## Description of the task
Locate the line that contains "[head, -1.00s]". Print it and each following line through the end of the listing, verbatim, and nothing more.

## Collected data

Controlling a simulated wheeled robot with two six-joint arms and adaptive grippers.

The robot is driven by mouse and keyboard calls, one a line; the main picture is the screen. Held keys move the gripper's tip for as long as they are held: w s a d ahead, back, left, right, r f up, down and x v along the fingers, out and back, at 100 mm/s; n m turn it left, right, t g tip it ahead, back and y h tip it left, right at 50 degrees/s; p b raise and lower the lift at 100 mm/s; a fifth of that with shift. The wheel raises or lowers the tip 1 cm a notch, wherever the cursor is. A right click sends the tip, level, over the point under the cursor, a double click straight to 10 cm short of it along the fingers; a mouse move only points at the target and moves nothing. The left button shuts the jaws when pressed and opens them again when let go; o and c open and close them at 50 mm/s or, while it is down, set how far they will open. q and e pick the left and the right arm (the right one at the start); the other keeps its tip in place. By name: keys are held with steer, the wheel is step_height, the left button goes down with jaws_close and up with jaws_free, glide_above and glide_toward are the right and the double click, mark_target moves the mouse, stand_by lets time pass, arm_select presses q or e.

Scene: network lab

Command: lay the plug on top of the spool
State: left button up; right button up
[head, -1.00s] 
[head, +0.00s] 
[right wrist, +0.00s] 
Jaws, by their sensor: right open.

## Answer to this task
[head, -1.00s] 
[head, +0.00s] 
[right wrist, +0.00s] 
Jaws, by their sensor: right open.

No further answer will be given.